- [AIM OF THE TASK]: Every line below that mentions the word "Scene" should be copied out.

· · · ·

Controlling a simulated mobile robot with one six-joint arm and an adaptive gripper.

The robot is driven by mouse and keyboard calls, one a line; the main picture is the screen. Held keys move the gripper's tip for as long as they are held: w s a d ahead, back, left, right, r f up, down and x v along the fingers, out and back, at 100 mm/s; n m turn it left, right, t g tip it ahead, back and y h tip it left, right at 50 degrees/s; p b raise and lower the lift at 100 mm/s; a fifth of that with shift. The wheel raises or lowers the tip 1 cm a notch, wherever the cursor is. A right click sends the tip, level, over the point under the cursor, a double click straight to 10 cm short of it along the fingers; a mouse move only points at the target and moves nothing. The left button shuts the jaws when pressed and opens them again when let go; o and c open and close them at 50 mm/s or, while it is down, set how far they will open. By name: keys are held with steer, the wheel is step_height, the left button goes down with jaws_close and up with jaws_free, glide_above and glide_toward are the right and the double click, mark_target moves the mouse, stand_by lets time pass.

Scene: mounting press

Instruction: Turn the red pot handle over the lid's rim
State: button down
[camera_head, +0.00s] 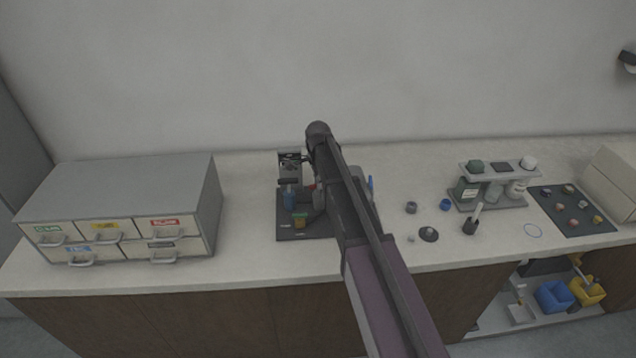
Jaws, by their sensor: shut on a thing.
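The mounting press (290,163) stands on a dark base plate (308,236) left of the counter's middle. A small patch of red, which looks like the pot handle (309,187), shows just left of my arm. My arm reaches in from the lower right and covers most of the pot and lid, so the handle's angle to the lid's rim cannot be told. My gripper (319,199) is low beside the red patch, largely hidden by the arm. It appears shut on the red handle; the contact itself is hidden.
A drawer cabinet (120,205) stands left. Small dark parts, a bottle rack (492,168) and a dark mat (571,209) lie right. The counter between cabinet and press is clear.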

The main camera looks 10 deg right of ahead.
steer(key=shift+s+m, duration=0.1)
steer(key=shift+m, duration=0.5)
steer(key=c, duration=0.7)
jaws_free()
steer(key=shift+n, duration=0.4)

· · · ·

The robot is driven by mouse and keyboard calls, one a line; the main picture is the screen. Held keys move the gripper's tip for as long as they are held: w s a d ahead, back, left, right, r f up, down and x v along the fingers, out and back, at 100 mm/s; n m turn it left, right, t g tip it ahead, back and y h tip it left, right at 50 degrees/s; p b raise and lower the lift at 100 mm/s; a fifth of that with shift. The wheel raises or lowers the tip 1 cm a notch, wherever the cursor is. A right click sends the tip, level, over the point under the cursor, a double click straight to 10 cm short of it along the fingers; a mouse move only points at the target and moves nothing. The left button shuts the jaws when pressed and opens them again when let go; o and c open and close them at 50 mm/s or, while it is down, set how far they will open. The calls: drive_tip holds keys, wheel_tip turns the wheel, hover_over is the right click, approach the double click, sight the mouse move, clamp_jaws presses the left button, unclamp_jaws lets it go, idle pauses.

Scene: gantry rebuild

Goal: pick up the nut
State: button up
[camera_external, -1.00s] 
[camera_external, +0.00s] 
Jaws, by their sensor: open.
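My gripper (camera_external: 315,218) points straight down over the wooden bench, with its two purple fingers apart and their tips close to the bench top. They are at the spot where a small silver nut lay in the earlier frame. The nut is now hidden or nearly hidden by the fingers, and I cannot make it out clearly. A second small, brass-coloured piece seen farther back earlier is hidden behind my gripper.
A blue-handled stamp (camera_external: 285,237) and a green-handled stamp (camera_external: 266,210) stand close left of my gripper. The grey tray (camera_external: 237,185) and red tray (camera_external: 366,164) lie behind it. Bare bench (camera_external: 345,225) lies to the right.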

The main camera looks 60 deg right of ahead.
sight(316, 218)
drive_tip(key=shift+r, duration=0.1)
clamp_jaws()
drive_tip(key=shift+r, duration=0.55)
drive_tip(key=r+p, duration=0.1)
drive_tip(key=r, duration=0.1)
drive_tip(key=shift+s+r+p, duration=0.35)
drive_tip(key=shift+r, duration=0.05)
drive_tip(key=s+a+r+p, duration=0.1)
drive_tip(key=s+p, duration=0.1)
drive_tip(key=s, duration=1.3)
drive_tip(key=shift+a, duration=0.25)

· · · ·

- [ANSWER TO THE PROBLEM]:
Scene: mounting press
Scene: gantry rebuild

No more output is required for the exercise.